Ohio State, Louisville, Baylor and Miami routed four carefully selected saplings, 295-14.

Florida A&M and Florida International, although they were leveled by Ohio State and Louisville, did their level best to uphold Switzer's law.

The Rattlers and Golden Panthers combined for only 25 passes in their combined 148-0 defeat.

Louisiana Monroe, though, attempted 46 passes (completing only 18) in a 70-7 loss to Baylor, and Savannah State attempted more passes than Miami (25 to 23) in a 77-7 defeat.

Switzer is right that you always need a game plan for losing — but you also need one for winning.

Stanford turned what should have been a stampede celebration Saturday into a postgame inquisition that completely changed the weekend takeaway narrative.

We offer two final scores for analysis. Stanford defeated Arizona State, 42-28, and Alabama defeated Colorado State, 31-7.

The first game looked as if it were close and the other looked like a laugher.

Actually, it was the opposite.

Stanford led Arizona State, 29-0, at the half. The Cardinal dominated the No. 23 team in the country and could have made a 30-minute case for being the best team in the country, or at least the best team south of Eugene.

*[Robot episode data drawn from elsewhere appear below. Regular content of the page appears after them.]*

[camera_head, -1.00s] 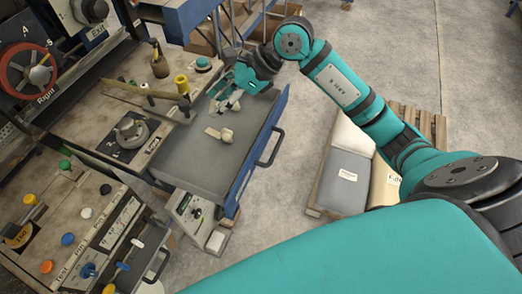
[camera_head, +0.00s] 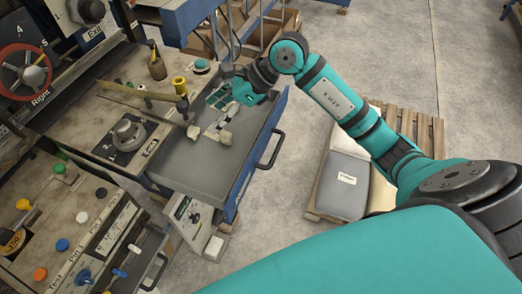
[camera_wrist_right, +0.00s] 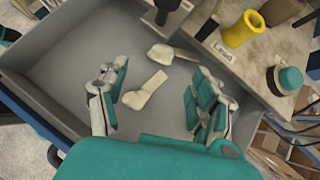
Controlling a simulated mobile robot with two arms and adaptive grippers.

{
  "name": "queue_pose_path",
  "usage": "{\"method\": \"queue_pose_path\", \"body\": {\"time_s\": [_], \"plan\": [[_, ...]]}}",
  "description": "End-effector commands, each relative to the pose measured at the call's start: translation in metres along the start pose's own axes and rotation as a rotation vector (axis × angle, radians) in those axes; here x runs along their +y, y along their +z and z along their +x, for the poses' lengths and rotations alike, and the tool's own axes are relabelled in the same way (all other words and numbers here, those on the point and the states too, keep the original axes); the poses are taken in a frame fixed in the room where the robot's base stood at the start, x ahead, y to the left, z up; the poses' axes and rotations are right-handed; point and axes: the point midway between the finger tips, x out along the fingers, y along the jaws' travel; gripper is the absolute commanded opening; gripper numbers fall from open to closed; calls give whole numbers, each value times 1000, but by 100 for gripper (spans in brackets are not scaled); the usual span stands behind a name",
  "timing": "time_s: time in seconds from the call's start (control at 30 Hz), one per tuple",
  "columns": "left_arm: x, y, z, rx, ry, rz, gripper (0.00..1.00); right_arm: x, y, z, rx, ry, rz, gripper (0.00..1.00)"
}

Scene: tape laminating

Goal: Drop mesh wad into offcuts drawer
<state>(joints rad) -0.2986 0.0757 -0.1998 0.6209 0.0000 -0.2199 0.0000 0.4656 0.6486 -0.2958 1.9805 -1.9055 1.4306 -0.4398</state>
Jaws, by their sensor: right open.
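The open grey drawer (camera_head: 185,177) has a blue front and a dark handle. Two pale cream pieces lie on its floor: a folded strip (camera_wrist_right: 146,89) and a rounded lump (camera_wrist_right: 172,53) farther off in the right wrist view. I cannot tell which is the mesh wad. My right gripper (camera_head: 227,104) is over the far end of the drawer. In the right wrist view its fingers (camera_wrist_right: 156,84) are spread and empty, with the strip between them in the picture. My left gripper is not in view.
The worktop left of the drawer carries a dark round fixture (camera_head: 128,133), a long-handled tool (camera_head: 145,95) and a yellow cylinder (camera_wrist_right: 243,29). A pallet (camera_head: 322,205) with grey sacks stands right of the drawer. Bare floor lies between.

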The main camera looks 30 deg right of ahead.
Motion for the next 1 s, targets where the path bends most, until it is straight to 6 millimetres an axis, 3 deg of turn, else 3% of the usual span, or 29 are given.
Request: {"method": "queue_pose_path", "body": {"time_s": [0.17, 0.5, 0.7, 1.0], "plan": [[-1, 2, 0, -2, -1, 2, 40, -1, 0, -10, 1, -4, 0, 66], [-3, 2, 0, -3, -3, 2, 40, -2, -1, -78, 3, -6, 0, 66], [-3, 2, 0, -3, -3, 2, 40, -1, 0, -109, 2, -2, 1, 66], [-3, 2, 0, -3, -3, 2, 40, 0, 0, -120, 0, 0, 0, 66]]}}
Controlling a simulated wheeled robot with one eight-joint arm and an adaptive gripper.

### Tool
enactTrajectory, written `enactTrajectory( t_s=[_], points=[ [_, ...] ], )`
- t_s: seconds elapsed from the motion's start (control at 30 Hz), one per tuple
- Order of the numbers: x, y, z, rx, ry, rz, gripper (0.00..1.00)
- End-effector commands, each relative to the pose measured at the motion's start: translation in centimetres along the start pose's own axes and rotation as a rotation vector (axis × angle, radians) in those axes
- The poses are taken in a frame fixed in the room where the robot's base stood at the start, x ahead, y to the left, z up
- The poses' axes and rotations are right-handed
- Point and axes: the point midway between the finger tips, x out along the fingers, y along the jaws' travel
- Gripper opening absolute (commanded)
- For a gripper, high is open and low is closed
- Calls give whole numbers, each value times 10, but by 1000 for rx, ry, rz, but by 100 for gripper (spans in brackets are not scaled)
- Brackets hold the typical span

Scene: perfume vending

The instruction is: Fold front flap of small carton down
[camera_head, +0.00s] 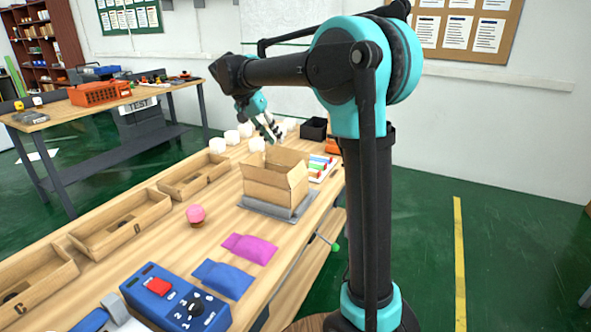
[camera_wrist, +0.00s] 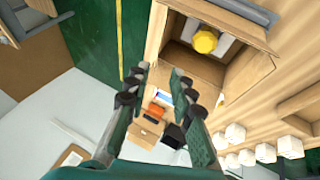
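The small carton (camera_head: 270,188) is an open brown cardboard box on a grey plate (camera_head: 268,212) on the workbench. Some top flaps stand up or splay outward in the head view. In the wrist view the carton (camera_wrist: 262,40) is at the upper right, its opening facing the camera. A yellow round-topped item (camera_wrist: 205,41) sits inside between whitish pieces. One flap (camera_wrist: 196,66) extends from the carton edge nearest my gripper. My gripper (camera_wrist: 160,80) is open and empty, its fingers apart. In the head view my gripper (camera_head: 271,130) hangs above the carton's far side, without visible contact.
Several white blocks (camera_head: 217,145) and a black box (camera_head: 314,128) stand behind the carton. Wooden trays (camera_head: 120,222) line the bench's left side. A pink ball (camera_head: 195,214), magenta pouch (camera_head: 249,247), blue pouch (camera_head: 222,278) and blue control box (camera_head: 175,300) are nearer the front.

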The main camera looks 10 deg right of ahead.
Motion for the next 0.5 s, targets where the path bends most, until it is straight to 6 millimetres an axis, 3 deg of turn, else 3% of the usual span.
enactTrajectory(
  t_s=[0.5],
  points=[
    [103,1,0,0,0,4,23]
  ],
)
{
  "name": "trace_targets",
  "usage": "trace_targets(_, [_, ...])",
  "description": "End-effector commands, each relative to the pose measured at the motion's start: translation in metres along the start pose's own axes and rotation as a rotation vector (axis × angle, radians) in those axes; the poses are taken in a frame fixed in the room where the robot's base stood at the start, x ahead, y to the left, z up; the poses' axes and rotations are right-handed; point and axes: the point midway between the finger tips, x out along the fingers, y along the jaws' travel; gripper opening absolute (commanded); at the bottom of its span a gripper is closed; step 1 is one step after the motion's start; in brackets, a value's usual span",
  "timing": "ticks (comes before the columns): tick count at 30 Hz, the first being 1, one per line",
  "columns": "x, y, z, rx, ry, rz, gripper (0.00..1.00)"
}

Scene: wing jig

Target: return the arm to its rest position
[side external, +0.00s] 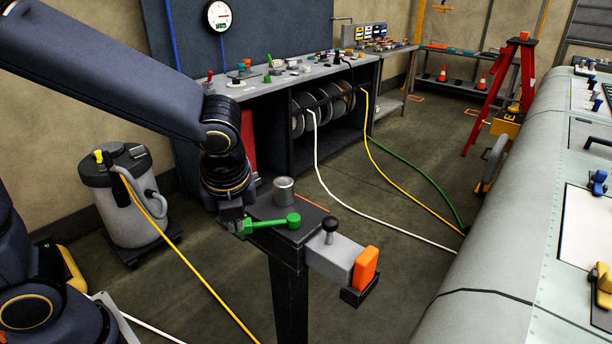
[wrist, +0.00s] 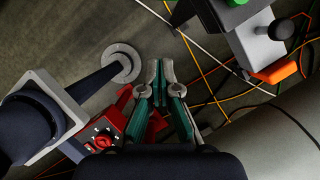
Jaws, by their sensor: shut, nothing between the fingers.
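My gripper (side external: 236,222) hangs at the end of my dark arm, pointing down, left of the small black stand. In the wrist view its two fingers (wrist: 160,72) are together at the tips, with nothing between them. In the side view the green handle (side external: 268,223) with a round end lies across the stand top beside the fingers. I cannot tell the gap from that view alone. The wrist view shows the handle's green end (wrist: 237,2) at the top edge, well apart from the fingers. No rest position is marked in either view.
The stand carries a metal cylinder (side external: 284,190) and a grey block (side external: 335,258) with a black knob and orange end (side external: 364,269). A vacuum (side external: 125,195) stands left. The wing (side external: 500,250) fills the right. Hoses cross the floor. A red dial box (wrist: 105,134) is below.

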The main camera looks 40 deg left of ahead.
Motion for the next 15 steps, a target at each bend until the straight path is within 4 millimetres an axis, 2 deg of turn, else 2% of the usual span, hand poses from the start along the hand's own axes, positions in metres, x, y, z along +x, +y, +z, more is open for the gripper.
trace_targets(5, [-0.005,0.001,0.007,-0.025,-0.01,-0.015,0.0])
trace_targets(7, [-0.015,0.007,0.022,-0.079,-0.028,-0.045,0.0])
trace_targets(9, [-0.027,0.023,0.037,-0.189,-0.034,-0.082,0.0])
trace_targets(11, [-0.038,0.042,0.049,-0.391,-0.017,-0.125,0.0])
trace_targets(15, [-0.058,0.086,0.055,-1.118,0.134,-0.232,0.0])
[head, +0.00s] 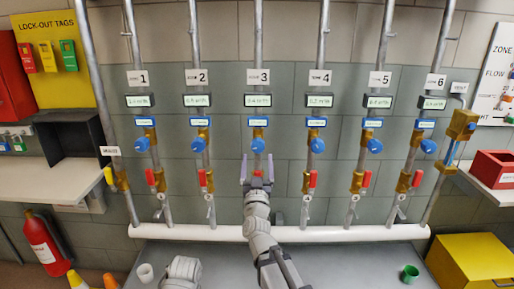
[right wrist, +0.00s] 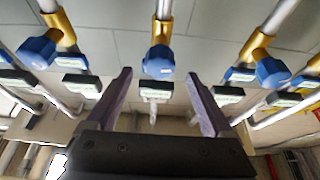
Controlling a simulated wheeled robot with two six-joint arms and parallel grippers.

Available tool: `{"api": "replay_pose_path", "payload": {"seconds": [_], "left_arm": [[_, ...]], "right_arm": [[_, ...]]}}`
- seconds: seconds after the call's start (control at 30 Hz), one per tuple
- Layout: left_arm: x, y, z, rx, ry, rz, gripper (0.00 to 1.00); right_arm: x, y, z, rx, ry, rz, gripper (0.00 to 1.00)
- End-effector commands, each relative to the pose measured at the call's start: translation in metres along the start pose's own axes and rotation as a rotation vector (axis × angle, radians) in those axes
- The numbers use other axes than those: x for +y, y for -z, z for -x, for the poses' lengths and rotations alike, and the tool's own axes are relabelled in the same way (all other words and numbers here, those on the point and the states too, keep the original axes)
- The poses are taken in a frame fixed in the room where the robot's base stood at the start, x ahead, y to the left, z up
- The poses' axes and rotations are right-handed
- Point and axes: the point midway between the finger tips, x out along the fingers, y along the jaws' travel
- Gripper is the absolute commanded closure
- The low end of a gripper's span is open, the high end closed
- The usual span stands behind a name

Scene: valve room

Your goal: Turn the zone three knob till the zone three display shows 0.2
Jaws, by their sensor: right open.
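The zone three knob (head: 258,145) is a blue round knob on the pipe under the sign marked 3. The zone three display (head: 258,100) is above it, with a small green screen whose digits are too small to read surely. My right gripper (head: 257,166) is open just below the knob, fingers pointing up toward it. In the right wrist view the knob (right wrist: 158,62) shows ahead, in line with the gap between the open fingers of my gripper (right wrist: 159,76), and nothing is held. My left gripper is not in view; a grey link of mine shows at the bottom left.
Similar blue knobs stand on both sides, for zone 2 (head: 198,145) and zone 4 (head: 317,145). Red-handled valves (head: 310,180) sit lower on the pipes. A white horizontal pipe (head: 350,234) runs below. A green cup (head: 410,273) and a white cup (head: 145,272) stand in front.

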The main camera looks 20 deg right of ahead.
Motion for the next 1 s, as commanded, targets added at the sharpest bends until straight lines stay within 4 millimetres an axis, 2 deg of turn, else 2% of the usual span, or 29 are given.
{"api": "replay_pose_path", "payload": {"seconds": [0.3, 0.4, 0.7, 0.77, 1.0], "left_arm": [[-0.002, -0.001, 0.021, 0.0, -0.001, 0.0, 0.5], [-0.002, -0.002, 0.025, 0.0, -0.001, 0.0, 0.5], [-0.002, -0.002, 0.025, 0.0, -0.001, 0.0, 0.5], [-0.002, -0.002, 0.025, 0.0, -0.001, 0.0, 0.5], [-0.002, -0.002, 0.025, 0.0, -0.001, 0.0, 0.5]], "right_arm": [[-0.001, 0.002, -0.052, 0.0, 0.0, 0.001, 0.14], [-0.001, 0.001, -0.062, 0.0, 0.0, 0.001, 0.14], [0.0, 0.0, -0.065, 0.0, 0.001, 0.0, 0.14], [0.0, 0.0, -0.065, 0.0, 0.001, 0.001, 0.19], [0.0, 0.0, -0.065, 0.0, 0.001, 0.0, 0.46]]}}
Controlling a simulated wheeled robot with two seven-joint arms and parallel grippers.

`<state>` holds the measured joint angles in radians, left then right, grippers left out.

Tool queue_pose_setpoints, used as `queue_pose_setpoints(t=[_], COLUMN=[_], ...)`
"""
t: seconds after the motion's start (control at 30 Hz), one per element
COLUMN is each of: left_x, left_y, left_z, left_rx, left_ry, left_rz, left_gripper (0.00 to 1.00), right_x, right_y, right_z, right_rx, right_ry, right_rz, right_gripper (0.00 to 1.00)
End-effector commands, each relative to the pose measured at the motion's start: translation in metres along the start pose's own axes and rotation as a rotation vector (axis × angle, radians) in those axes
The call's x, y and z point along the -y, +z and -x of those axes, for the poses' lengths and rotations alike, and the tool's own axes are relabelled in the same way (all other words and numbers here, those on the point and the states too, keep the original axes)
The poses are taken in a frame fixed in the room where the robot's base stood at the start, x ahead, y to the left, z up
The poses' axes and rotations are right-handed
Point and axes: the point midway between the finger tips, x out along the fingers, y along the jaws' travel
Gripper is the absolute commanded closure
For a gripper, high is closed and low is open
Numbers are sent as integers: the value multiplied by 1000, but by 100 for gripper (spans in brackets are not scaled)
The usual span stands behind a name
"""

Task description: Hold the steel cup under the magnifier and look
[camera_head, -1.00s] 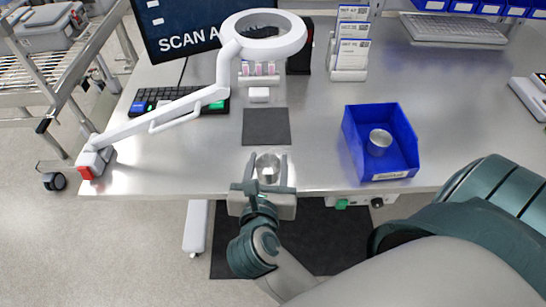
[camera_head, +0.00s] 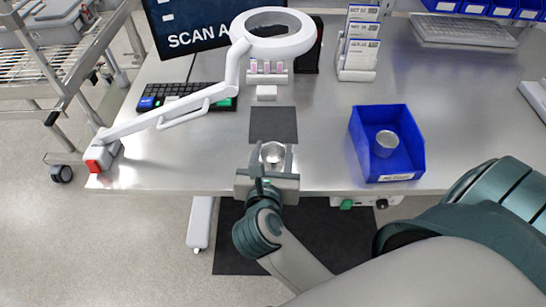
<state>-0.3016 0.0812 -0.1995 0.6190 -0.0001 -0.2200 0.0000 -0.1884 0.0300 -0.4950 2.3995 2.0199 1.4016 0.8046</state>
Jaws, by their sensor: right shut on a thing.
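A small steel cup (camera_head: 273,151) is between the fingers of my right gripper (camera_head: 274,155), which is shut on it just short of the dark square mat (camera_head: 273,124). The cup's open top faces up and looks about upright. The magnifier (camera_head: 303,39) is a white ring lamp on a jointed white arm, farther back over the table, beyond the mat. The cup is in front of the ring, not beneath it. A second steel cup (camera_head: 386,142) sits in the blue bin (camera_head: 408,170) on the right. My left gripper is not in view.
A black keyboard (camera_head: 180,92) lies under the magnifier's arm, below a screen (camera_head: 190,25). A small white block (camera_head: 267,92) and a rack of pink-marked items (camera_head: 267,74) stand behind the mat. A card holder (camera_head: 358,55) is at the back. The tabletop (camera_head: 470,120) right of the bin is clear.

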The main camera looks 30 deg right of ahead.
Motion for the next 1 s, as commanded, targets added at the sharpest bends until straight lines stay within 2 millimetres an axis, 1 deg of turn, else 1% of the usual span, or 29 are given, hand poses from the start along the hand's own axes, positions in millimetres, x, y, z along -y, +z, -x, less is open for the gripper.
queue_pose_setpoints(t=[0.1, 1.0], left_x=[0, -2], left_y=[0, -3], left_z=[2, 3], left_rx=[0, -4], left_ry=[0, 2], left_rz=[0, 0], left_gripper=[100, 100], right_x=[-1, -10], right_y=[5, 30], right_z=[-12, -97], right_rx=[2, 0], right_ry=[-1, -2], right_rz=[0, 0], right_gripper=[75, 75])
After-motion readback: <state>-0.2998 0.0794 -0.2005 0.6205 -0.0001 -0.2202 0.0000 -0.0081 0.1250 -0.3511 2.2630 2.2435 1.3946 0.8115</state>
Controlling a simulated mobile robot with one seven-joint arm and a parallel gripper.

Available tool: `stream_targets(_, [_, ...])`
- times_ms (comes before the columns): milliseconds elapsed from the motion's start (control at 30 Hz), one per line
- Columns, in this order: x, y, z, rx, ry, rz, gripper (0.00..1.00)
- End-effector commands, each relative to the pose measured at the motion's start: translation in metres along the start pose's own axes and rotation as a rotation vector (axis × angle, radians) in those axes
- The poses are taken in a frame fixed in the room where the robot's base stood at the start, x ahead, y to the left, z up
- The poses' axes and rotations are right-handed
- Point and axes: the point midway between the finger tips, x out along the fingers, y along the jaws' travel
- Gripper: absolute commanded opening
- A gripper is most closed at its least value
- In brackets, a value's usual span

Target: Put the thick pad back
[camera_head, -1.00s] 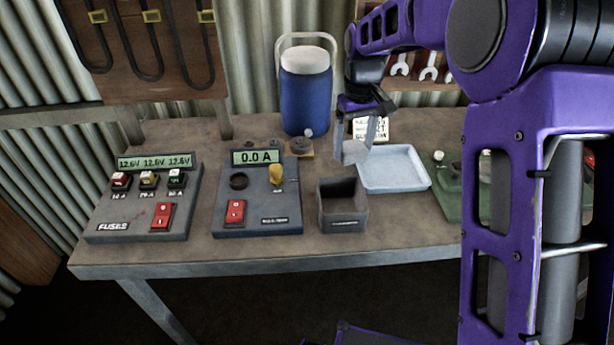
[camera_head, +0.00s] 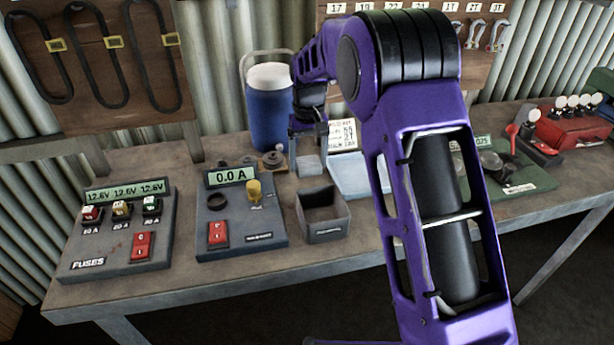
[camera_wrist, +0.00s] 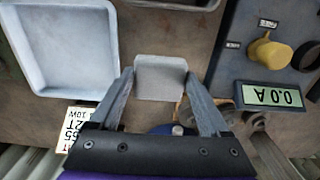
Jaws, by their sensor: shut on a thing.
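The thick pad (camera_wrist: 160,78) is a pale grey block, and my gripper (camera_wrist: 160,74) is shut on it, with a finger along each side in the wrist view. In the head view the pad (camera_head: 309,165) shows below my gripper (camera_head: 308,150), behind the open grey box and left of the pale tray. I cannot tell whether the pad touches the bench. The pale shallow tray (camera_head: 349,190) is partly hidden by my arm; in the wrist view it (camera_wrist: 72,88) looks empty. The open grey box (camera_head: 325,233) stands nearer the front edge.
A printed card (camera_head: 343,135) stands behind the tray. A round dark piece with a knob (camera_head: 273,160) and a blue jug (camera_head: 269,115) are to the left. The meter box (camera_head: 240,238) and fuse box (camera_head: 112,245) stand further left. Green and red devices (camera_head: 572,126) are at right.

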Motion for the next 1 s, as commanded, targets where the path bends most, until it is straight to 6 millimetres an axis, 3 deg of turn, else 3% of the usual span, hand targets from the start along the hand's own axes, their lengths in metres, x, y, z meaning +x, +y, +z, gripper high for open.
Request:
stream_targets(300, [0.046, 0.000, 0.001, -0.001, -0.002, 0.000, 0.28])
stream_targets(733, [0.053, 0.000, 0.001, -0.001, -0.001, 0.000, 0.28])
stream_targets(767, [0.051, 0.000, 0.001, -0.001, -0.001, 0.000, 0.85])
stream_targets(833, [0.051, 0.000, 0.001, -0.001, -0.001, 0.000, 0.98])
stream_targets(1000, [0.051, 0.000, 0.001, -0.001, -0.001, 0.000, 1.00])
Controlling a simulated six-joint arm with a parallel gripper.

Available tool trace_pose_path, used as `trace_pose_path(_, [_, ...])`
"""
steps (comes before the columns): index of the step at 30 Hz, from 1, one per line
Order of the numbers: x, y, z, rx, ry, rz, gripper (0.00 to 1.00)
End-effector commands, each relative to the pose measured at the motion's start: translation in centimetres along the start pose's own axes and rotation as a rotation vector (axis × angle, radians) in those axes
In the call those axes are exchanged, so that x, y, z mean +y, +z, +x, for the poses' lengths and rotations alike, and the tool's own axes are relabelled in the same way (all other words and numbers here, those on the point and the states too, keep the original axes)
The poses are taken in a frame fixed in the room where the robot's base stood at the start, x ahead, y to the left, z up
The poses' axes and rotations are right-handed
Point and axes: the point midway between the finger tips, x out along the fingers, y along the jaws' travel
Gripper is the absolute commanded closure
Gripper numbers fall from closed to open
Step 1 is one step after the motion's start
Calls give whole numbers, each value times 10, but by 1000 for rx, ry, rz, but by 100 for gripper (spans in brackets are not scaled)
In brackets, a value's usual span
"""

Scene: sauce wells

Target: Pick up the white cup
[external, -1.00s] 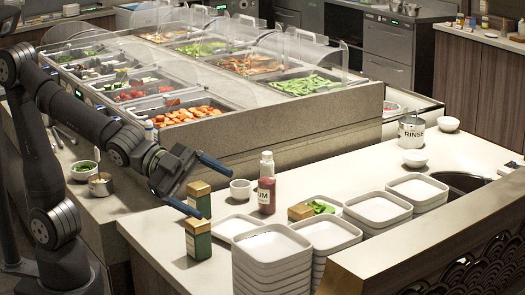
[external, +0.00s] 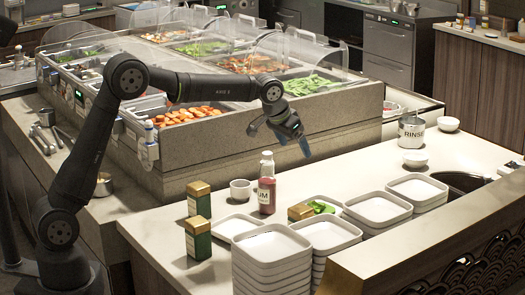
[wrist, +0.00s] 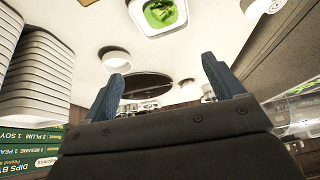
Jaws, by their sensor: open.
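A small white cup (external: 240,190) stands upright on the pale counter, left of a red sauce bottle (external: 267,182). Two dark green tins with gold lids, a rear one (external: 199,203) and a front one (external: 198,241), stand to its left. My gripper (external: 280,143) is open and empty, in the air above and to the right of the cup, not touching it. In the wrist view its two blue fingers (wrist: 164,80) are spread with nothing between them. Round white vessels show there, one near the left finger (wrist: 117,61); I cannot tell whether either is the cup.
Stacked white square dishes (external: 272,245) fill the counter's front. A white dish (external: 236,226) lies near the cup. The food bar (external: 250,150) rises behind. Some counter between bottle and pot is clear.

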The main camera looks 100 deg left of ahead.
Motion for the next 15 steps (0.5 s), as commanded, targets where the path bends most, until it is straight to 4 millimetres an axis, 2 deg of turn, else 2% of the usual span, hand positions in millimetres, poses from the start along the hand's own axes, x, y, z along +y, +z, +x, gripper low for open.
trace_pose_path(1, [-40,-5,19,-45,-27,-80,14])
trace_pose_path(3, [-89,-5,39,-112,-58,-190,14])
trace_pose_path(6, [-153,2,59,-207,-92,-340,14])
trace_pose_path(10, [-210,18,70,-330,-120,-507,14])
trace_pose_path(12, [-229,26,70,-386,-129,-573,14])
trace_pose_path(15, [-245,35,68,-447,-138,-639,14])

Top-ranked Alabama, conversely, was in trouble all Tuscaloosa afternoon. Colorado State trailed only 17-6 in the fourth quarter and was in possession of the ball when replay ruled quarterback Garrett Grayson fumbled on a bang-bang play that pitted a dislodged football against Grayson's knee hitting the ground.

Replay made the right call, but it was very close. Alabama turned the turnover into a quick touchdown and then added another late tack-on score to secure a comfortable outcome.

Alabama, in fact, played poorly. The Crimson Tide rushed for only 66 yards and converted on two of 10 third downs against a fourth-rate Mountain West team.

"Consequently, they stayed in the game and we could never put them away," Alabama Coach Nick Saban said.